Part of a data file

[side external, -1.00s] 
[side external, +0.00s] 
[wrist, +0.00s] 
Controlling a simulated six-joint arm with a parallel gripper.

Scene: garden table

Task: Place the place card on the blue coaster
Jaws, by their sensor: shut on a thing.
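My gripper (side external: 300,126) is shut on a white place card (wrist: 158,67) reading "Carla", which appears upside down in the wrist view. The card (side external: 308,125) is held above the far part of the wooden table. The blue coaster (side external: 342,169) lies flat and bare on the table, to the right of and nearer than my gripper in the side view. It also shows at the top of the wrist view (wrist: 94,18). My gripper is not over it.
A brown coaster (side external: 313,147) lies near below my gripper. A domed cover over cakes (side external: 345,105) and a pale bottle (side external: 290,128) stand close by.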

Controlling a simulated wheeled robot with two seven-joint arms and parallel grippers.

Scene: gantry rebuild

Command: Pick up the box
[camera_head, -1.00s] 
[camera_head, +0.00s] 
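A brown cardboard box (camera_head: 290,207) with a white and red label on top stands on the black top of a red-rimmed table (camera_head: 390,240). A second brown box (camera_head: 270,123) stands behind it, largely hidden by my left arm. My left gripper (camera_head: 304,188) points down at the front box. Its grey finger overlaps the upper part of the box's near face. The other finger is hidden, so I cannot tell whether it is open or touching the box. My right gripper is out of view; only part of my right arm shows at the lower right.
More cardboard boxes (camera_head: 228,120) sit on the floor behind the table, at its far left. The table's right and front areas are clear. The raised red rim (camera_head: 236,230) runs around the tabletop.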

---

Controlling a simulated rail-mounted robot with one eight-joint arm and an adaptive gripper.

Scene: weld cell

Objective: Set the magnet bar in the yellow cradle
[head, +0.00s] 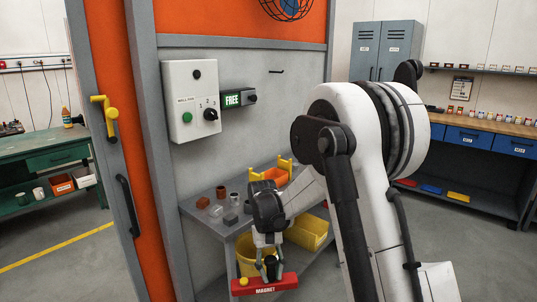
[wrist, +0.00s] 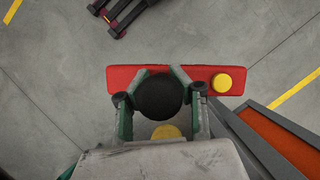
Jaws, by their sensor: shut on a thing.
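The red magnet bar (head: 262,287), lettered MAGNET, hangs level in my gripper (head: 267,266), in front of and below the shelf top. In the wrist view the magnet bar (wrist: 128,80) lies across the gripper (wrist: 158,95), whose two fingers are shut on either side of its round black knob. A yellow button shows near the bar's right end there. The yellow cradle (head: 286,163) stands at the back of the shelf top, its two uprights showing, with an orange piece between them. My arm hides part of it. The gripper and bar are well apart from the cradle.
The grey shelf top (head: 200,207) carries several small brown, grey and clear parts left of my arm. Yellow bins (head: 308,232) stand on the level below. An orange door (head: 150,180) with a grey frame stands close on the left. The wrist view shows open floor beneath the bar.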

#### WHAT THE EXERCISE ASKS:
Give again, word for word, the lines starting at the line that has "[side external, +0.00s]" and ending at the line that has "Task: Place the", with both of those lines included and nothing else.

#### WRITTEN RESPONSE:
[side external, +0.00s] 
[wrist, +0.00s] 
Controlling a simulated six-joint arm with a parallel gripper.

Scene: garden table

Task: Place the place card on the blue coaster

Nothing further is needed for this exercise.